Short problem:
Locate each line below that includes "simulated" and reproduce it.

Supplied records:
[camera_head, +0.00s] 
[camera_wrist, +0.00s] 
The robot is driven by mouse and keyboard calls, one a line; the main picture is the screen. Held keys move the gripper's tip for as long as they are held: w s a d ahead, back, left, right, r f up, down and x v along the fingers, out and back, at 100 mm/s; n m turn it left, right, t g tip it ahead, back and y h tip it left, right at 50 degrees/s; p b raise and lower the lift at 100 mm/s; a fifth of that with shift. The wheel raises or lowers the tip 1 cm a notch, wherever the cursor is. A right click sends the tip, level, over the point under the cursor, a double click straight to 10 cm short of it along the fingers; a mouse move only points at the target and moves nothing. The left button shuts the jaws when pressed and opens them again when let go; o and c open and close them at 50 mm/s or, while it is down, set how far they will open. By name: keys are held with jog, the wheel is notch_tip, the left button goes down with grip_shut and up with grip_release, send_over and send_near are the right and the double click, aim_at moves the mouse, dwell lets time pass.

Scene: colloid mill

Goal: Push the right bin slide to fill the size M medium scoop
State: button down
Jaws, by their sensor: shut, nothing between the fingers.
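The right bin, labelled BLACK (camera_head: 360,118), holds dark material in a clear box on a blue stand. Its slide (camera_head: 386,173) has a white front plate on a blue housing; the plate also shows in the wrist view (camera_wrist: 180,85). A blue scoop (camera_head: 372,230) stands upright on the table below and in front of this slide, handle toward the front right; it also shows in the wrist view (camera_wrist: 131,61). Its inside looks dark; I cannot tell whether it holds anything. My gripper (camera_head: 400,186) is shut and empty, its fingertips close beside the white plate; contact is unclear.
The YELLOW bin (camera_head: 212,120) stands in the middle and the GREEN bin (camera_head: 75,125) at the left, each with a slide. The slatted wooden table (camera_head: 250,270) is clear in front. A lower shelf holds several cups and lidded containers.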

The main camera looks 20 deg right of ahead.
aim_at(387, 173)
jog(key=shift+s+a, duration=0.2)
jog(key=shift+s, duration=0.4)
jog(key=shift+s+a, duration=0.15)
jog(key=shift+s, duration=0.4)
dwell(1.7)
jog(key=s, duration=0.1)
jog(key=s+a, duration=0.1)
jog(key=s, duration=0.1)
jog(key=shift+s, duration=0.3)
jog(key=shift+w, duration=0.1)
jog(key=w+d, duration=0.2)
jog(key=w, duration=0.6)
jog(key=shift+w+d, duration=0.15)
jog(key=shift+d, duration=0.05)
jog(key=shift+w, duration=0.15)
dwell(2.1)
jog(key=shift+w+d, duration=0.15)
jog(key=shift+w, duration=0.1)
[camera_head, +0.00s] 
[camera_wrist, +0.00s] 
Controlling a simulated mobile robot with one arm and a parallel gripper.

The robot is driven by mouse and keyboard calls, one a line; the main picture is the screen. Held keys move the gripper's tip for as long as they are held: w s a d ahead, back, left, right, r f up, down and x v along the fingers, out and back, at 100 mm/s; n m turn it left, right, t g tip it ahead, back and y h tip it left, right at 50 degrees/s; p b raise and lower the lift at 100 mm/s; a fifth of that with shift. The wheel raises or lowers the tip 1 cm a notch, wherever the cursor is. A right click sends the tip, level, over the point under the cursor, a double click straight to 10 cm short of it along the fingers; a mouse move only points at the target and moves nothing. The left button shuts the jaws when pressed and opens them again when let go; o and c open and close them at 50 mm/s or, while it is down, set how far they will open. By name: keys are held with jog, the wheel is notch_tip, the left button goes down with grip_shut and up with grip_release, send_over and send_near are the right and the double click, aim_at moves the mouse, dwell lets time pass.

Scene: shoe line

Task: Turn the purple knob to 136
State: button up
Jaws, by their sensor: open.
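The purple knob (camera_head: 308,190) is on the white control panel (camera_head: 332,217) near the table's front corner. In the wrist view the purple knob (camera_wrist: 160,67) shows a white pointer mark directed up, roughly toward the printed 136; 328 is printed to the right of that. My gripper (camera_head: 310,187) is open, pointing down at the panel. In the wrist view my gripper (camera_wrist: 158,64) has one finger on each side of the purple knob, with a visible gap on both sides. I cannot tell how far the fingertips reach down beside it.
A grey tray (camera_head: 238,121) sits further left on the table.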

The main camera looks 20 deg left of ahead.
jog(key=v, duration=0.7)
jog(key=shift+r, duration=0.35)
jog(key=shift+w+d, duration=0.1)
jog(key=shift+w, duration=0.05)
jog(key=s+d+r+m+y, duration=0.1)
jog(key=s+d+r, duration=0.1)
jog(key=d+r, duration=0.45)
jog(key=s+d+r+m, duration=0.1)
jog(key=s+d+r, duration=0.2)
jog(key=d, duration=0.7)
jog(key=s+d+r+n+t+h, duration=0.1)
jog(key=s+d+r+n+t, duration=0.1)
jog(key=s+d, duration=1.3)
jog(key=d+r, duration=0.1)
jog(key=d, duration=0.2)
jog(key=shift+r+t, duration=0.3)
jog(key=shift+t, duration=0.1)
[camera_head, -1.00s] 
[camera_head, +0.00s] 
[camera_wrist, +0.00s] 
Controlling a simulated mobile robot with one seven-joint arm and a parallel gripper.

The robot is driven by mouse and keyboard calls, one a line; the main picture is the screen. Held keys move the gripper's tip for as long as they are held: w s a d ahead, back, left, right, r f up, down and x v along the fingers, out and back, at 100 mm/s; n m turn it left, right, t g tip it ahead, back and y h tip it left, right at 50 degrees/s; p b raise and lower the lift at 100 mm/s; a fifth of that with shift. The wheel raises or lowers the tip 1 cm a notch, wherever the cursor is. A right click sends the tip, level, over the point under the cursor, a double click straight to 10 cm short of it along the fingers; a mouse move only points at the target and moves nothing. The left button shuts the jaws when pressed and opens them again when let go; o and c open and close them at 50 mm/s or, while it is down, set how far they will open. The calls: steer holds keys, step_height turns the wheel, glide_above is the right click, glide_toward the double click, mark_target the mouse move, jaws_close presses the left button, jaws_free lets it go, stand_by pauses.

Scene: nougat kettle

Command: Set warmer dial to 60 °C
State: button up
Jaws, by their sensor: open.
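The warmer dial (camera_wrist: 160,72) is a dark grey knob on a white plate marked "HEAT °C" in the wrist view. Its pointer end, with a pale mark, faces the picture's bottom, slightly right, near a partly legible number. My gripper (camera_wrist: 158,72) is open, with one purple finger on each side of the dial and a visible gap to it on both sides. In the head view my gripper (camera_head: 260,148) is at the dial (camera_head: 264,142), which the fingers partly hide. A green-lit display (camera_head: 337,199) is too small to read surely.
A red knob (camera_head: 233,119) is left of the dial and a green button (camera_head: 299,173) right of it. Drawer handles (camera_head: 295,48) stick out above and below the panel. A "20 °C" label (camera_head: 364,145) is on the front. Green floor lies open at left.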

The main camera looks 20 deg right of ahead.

Finished task:
Controlling a simulated mobile robot with one arm and a parallel gripper.
Controlling a simulated mobile robot with one seven-joint arm and a parallel gripper.

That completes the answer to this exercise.